Task to complete: Output every line of the material exactly, omitting images.

────────────────

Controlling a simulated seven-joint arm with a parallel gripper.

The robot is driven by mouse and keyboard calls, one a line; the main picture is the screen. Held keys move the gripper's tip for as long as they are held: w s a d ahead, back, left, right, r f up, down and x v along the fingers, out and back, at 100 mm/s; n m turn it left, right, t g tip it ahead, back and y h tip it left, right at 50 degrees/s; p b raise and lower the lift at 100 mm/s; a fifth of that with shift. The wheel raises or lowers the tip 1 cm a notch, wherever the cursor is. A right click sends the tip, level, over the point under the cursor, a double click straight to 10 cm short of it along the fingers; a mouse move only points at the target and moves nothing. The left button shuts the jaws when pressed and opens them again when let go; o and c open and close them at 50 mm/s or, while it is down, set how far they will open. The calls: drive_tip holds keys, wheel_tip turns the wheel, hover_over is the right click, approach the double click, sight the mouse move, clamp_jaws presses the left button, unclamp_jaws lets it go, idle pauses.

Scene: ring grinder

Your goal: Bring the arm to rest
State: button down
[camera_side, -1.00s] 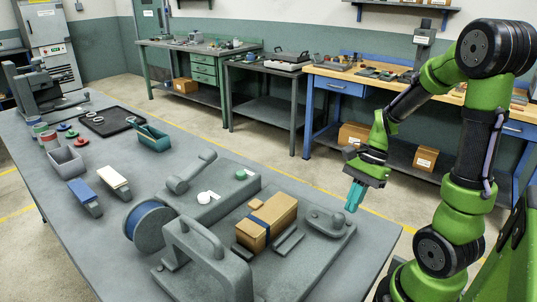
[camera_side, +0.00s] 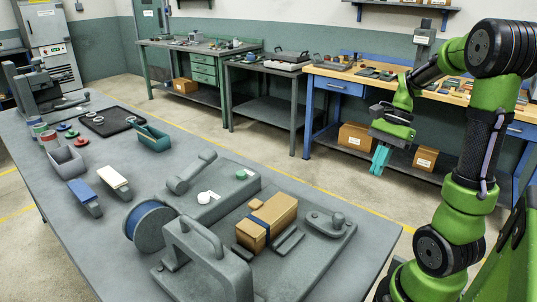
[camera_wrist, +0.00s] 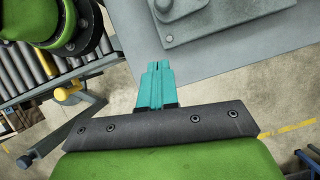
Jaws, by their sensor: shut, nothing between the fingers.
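My gripper (camera_side: 380,160) shows in the side view at the right, in the air beyond the right edge of the grey work table (camera_side: 350,272). Its teal fingers are shut together with nothing between them and point down. In the wrist view the closed fingers of my gripper (camera_wrist: 155,85) point toward the table edge and a grey fixture plate (camera_wrist: 230,20). The gripper is apart from everything on the table.
On the table stand a fixture with a cardboard box and blue strap (camera_side: 267,222), a blue spool (camera_side: 150,226), a teal holder (camera_side: 150,138) and a black tray (camera_side: 107,123). A wooden-topped bench (camera_side: 345,77) stands behind. A roller conveyor (camera_wrist: 30,75) shows in the wrist view.

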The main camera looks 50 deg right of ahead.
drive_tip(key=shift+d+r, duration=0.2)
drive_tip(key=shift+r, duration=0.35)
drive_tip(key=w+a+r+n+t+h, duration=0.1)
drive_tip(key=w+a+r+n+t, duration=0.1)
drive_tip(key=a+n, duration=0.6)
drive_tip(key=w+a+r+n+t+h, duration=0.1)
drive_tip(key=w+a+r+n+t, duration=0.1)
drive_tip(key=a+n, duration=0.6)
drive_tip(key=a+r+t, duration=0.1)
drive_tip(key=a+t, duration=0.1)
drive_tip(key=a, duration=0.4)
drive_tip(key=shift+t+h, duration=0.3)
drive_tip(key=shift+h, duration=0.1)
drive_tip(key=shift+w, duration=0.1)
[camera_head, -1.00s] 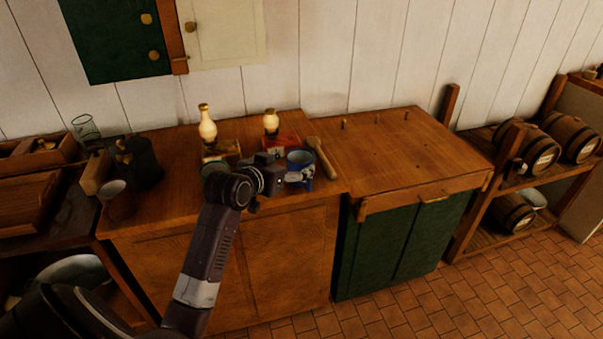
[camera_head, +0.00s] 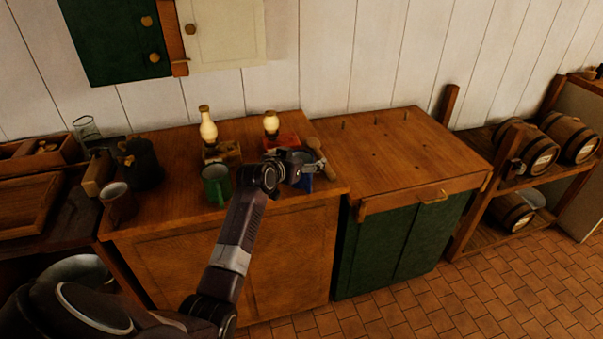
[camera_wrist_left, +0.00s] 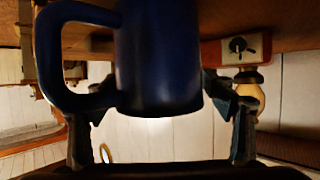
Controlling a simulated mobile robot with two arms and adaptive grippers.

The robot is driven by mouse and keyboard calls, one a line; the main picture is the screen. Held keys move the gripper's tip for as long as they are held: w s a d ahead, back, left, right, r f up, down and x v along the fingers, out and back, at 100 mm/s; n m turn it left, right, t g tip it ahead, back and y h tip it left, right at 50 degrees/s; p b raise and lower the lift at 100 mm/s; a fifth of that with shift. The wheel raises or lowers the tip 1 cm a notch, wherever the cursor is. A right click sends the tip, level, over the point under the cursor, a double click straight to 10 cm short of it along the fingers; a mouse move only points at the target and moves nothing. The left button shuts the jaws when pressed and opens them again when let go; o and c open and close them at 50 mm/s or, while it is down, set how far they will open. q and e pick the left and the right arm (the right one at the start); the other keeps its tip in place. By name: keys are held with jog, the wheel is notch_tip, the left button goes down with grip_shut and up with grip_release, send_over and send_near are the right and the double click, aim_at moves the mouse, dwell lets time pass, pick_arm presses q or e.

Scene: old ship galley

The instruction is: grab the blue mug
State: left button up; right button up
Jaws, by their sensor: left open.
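The blue mug (camera_wrist_left: 160,60) fills the upper middle of the left wrist view, upside down in that picture, with its handle to the left. In the head view only a bit of the blue mug (camera_head: 304,184) shows below my left gripper (camera_head: 308,168), which covers the rest. My left gripper is open. In the wrist view its two fingers (camera_wrist_left: 160,130) stand on either side of the mug's rim end. I cannot tell whether they touch it. My right gripper is not in view.
A green mug (camera_head: 216,185) stands left of my gripper, and a brown mug (camera_head: 118,204) farther left. Two oil lamps (camera_head: 208,128) (camera_head: 271,125) stand behind. A wooden spoon (camera_head: 314,146) lies close behind my gripper. The right worktop (camera_head: 400,150) is mostly clear.

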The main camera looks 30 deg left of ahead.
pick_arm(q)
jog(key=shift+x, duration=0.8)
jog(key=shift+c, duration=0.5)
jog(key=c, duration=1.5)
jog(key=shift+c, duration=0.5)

────────────────

Expected answer:
Controlling a simulated seven-joint arm with a parallel gripper.

The robot is driven by mouse and keyboard calls, one a line; the main picture is the screen. Held keys move the gripper's tip for as long as they are held: w s a d ahead, back, left, right, r f up, down and x v along the fingers, out and back, at 100 mm/s; n m turn it left, right, t g tip it ahead, back and y h tip it left, right at 50 degrees/s; p b raise and lower the lift at 100 mm/s; a fifth of that with shift. The wheel raises or lowers the tip 1 cm a notch, wherever the cursor is. A right click sends the tip, level, over the point under the cursor, a double click straight to 10 cm short of it along the fingers; a mouse move only points at the target and moves nothing. The left button shuts the jaws when pressed and opens them again when let go; o and c open and close them at 50 mm/s or, while it is down, set how far they will open. The calls: drive_tip holds keys, wheel_tip turns the wheel, hover_over is the right click, approach the double click, sight the mouse move, clamp_jaws presses the left button, unclamp_jaws lets it go, idle pauses.

Scene: ring grinder

Your goal: Bring the arm to rest
State: button down
[camera_side, -1.00s] 
[camera_side, +0.00s] 
[camera_wrist, +0.00s] 
Jaws, by their sensor: shut, nothing between the fingers.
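My gripper (camera_side: 380,160) shows in the side view at the right, in the air beyond the right edge of the grey work table (camera_side: 350,272). Its teal fingers are shut together with nothing between them and point down. In the wrist view the closed fingers of my gripper (camera_wrist: 155,85) point toward the table edge and a grey fixture plate (camera_wrist: 230,20). The gripper is apart from everything on the table.
On the table stand a fixture with a cardboard box and blue strap (camera_side: 267,222), a blue spool (camera_side: 150,226), a teal holder (camera_side: 150,138) and a black tray (camera_side: 107,123). A wooden-topped bench (camera_side: 345,77) stands behind. A roller conveyor (camera_wrist: 30,75) shows in the wrist view.

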The main camera looks 50 deg right of ahead.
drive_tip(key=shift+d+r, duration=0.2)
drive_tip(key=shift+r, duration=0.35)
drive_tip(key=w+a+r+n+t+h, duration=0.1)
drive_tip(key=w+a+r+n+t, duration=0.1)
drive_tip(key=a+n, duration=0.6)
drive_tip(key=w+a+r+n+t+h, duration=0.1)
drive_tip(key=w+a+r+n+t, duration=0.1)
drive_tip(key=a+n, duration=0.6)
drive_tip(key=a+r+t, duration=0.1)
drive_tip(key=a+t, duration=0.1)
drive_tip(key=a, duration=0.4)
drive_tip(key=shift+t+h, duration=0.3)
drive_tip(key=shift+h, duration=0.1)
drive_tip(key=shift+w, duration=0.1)
[camera_head, -1.00s] 
[camera_head, +0.00s] 
[camera_wrist_left, +0.00s] 
Controlling a simulated mobile robot with two arms and adaptive grippers.

The robot is driven by mouse and keyboard calls, one a line; the main picture is the screen. Held keys move the gripper's tip for as long as they are held: w s a d ahead, back, left, right, r f up, down and x v along the fingers, out and back, at 100 mm/s; n m turn it left, right, t g tip it ahead, back and y h tip it left, right at 50 degrees/s; p b raise and lower the lift at 100 mm/s; a fifth of that with shift. The wheel raises or lowers the tip 1 cm a notch, wherever the cursor is. A right click sends the tip, level, over the point under the cursor, a double click straight to 10 cm short of it along the fingers; a mouse move only points at the target and moves nothing. The left button shuts the jaws when pressed and opens them again when let go; o and c open and close them at 50 mm/s or, while it is down, set how far they will open. q and e pick the left and the right arm (the right one at the start); the other keeps its tip in place. By name: keys are held with jog, the wheel is notch_tip, the left button goes down with grip_shut and up with grip_release, send_over and send_near are the right and the double click, aim_at moves the mouse, dwell lets time pass, pick_arm presses q or e.

Scene: old ship galley

The instruction is: grab the blue mug
State: left button up; right button up
Jaws, by their sensor: left open.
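The blue mug (camera_wrist_left: 160,60) fills the upper middle of the left wrist view, upside down in that picture, with its handle to the left. In the head view only a bit of the blue mug (camera_head: 304,184) shows below my left gripper (camera_head: 308,168), which covers the rest. My left gripper is open. In the wrist view its two fingers (camera_wrist_left: 160,130) stand on either side of the mug's rim end. I cannot tell whether they touch it. My right gripper is not in view.
A green mug (camera_head: 216,185) stands left of my gripper, and a brown mug (camera_head: 118,204) farther left. Two oil lamps (camera_head: 208,128) (camera_head: 271,125) stand behind. A wooden spoon (camera_head: 314,146) lies close behind my gripper. The right worktop (camera_head: 400,150) is mostly clear.

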The main camera looks 30 deg left of ahead.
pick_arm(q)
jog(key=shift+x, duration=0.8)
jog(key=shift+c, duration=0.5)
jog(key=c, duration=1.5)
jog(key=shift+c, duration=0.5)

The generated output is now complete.